University Of California-Irvine, Irvine CA

Investigators

Abstract

With funding from the NSF Scholarships in Science, Technology, Engineering, and Mathematics (S-STEM) program, the "UC Irvine Pathways to Engineering Collaborative" project will support high-achieving, low-income students with demonstrated financial need at University of California, Irvine (UCI) and Irvine Valley College (IVC). Throughout its five years, this project will fund 360 scholarships for community college students who are pursuing engineering degrees with a specialization in advanced manufacturing. Recognizing the crucial need for partnerships between two-year institutions and universities in the advancement of students who pursue baccalaureate degrees in engineering, this S-STEM Track 3 project establishes an academic and counseling collaboration that includes co-advising, mentoring, and tutoring and establishes pathways to baccalaureate degrees in engineering.

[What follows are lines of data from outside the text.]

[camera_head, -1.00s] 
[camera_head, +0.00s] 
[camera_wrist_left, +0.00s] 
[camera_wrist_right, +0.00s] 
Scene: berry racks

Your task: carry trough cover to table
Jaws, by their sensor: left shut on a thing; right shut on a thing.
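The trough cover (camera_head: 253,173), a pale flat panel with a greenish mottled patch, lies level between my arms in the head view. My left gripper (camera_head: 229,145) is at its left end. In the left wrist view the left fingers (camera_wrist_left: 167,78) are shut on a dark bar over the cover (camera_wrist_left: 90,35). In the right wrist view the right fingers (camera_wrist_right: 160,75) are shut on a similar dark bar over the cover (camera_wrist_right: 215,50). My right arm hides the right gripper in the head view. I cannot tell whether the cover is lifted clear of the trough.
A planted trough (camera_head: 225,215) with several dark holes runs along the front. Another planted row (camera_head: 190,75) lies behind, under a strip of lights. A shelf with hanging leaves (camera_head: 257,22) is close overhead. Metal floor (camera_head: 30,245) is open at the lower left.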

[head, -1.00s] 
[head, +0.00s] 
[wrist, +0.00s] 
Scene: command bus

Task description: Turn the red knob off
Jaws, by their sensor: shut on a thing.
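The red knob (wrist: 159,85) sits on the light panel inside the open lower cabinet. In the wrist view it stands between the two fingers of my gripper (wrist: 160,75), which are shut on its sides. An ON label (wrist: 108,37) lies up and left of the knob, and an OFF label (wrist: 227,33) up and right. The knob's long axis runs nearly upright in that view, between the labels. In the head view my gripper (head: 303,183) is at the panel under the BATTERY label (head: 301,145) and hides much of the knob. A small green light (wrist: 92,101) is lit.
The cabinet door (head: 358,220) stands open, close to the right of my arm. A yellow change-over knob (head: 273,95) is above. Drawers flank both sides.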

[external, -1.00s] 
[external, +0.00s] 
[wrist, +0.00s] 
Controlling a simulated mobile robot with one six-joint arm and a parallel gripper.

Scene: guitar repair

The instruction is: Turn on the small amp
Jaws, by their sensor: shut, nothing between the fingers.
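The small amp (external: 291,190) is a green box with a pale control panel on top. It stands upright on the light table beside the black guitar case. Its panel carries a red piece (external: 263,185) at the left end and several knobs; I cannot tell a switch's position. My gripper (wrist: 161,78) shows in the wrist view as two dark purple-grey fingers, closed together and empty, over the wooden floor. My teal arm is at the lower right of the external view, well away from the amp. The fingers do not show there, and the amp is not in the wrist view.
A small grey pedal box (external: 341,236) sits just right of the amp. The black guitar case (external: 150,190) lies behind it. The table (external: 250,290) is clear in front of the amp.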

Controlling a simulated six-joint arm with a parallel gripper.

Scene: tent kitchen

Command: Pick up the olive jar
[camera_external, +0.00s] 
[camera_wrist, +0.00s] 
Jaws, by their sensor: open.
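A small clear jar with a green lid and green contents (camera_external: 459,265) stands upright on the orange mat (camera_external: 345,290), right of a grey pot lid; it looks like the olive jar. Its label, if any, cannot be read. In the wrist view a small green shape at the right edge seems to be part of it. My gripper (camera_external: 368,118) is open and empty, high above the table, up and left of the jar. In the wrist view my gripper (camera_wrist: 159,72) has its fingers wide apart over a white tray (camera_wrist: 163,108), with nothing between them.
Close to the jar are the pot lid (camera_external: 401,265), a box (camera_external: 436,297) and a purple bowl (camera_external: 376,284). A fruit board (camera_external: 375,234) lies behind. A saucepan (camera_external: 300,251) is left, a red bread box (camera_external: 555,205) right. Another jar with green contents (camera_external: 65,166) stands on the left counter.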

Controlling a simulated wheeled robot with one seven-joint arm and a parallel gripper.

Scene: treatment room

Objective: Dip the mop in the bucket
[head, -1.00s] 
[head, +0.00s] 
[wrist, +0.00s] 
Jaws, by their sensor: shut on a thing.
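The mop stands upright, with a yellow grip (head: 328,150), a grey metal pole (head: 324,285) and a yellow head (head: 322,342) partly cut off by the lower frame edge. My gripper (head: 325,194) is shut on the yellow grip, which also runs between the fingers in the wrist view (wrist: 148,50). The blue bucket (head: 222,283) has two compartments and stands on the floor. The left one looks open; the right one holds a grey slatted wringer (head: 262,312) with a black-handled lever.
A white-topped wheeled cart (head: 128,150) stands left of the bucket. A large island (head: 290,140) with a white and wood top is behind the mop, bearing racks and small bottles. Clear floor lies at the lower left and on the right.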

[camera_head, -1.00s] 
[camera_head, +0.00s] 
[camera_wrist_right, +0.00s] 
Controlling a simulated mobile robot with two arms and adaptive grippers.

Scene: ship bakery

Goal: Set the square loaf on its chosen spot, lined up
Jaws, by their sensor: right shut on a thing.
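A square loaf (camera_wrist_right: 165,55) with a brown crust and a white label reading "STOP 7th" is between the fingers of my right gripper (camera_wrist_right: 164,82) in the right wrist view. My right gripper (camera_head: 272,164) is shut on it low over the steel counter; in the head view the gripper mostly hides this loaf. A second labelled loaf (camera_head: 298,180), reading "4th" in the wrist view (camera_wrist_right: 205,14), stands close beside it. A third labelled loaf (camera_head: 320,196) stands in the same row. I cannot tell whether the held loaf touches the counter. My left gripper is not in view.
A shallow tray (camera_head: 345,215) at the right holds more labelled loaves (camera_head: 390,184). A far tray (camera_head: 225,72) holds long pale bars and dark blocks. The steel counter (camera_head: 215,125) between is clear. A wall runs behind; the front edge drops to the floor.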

Drawing on Tinto's theory of student retention and Eccles Expectancy-Value theory to examine choice and success in engineering, the partner institutions will organize their project around five principle objectives. First, they seek to create an ecosystem of curricular and co-curricular supports to improve the transfer student experience. Second, they will increase the number of community college students who transfer and matriculate in engineering. Third, they plan to mentor these transfer students toward graduating with baccalaureate degrees in engineering with a special emphasis in advanced manufacturing. Fourth, the project team will aim to increase the number of these baccalaureate degree recipients who enter into the workforce or graduate school. Finally, the investigators will carry out their work with an eye toward contributing new knowledge on success in engineering through a multi-year mixed method longitudinal study. This multi-year mixed-methods study investigates the priorities, values, and experiences that shape academically talented low-income students' education choices and their will to succeed. The investigation is guided by the following overarching research question: "What drives academically talented, low-income engineering students, who begin their academic careers at community colleges, to succeed in engineering?" This award reflects NSF's statutory mission and has been deemed worthy of support through evaluation using the Foundation's intellectual merit and broader impacts review criteria.